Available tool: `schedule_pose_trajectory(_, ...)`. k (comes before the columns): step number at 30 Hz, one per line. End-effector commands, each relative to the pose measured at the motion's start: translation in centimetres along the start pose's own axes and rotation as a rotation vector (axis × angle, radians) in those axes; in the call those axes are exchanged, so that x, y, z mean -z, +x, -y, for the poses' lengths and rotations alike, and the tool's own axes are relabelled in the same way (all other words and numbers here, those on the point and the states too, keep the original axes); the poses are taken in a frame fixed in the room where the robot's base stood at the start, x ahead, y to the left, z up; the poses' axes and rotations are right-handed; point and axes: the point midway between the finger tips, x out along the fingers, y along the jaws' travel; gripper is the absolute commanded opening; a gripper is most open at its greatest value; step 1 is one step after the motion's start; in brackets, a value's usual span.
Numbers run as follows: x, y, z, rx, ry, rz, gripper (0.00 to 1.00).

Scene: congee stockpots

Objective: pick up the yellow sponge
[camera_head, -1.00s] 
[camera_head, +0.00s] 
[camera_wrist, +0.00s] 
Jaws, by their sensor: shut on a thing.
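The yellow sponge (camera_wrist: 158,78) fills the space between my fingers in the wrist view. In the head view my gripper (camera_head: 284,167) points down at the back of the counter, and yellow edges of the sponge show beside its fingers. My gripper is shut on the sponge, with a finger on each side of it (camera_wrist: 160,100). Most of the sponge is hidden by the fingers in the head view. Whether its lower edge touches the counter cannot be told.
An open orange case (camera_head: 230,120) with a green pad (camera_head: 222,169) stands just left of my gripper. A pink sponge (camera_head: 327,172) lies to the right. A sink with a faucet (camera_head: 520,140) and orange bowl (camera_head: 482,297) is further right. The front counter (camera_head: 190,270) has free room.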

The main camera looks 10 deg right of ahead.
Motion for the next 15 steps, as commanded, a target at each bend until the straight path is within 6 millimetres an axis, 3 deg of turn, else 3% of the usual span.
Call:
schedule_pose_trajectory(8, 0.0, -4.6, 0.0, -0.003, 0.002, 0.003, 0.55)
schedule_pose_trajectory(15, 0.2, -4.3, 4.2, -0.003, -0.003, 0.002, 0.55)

================================

WHAT THE EXERCISE ASKS: Everything from the line containing "[camera_head, -1.00s]" down to the line containing "The main camera looks 10 deg right of ahead." should be repeated exactly, with both end lines kept and no other lines added.

CORRECT ANSWER:
[camera_head, -1.00s] 
[camera_head, +0.00s] 
[camera_wrist, +0.00s] 
Jaws, by their sensor: shut on a thing.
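The yellow sponge (camera_wrist: 158,78) fills the space between my fingers in the wrist view. In the head view my gripper (camera_head: 284,167) points down at the back of the counter, and yellow edges of the sponge show beside its fingers. My gripper is shut on the sponge, with a finger on each side of it (camera_wrist: 160,100). Most of the sponge is hidden by the fingers in the head view. Whether its lower edge touches the counter cannot be told.
An open orange case (camera_head: 230,120) with a green pad (camera_head: 222,169) stands just left of my gripper. A pink sponge (camera_head: 327,172) lies to the right. A sink with a faucet (camera_head: 520,140) and orange bowl (camera_head: 482,297) is further right. The front counter (camera_head: 190,270) has free room.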

The main camera looks 10 deg right of ahead.

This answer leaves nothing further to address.